Il existe actuellement un exemple qui met en œuvre ces concepts. L’initiative Transactive Grid permet à ses utilisateurs de produire de l’énergie et d’en consommer à un niveau local. Le système étant soutenu par une blockchain Ethereum qui garantit la sécurité et la traçabilité de toutes les transactions. N’hésitez pas à lire notre article sur la Blockchain pour en savoir plus.
Nous verrons également apparaître de plus en plus de lignes de bus alimentés en biocarburant. Il n’est pas certain de voir se développer la biomasse en milieu urbain rapidement cependant en milieu rural elle reste une option d’avenir.
Finalement, ces concepts (déjà à l'œuvre pour la plupart) combinent technologies du numérique et énergie. Au niveau de la ville, la gestion des déchets pourra être améliorée afin de la rendre efficace (galeries souterraines, poubelles connectées) et productrice d'énergie.

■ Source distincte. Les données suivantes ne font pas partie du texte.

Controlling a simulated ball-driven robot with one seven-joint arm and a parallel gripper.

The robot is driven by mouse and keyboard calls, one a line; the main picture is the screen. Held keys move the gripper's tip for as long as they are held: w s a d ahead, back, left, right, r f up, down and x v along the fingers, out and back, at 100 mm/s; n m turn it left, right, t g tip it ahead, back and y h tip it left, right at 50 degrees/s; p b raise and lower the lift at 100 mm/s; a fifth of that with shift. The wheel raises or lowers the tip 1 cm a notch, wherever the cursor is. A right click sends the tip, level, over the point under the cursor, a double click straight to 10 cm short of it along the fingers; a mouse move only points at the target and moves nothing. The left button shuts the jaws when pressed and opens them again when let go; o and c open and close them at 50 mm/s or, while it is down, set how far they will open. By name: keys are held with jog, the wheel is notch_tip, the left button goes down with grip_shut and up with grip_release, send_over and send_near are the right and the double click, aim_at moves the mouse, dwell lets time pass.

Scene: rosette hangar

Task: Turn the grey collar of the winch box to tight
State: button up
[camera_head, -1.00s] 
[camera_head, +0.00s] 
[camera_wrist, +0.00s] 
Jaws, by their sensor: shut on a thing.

La production d'hydrogène peut également avoir un rôle à jouer, néanmoins il faut un véritable tissu industriel dense afin de développer cette activité. L’éolien en mer, le nucléaire et le solaire vont continuer à se développer pour fournir toujours plus d'électricité bas carbone. On peut le dire, le concept de Smart-Grid est synonyme de troisième Révolution Industrielle.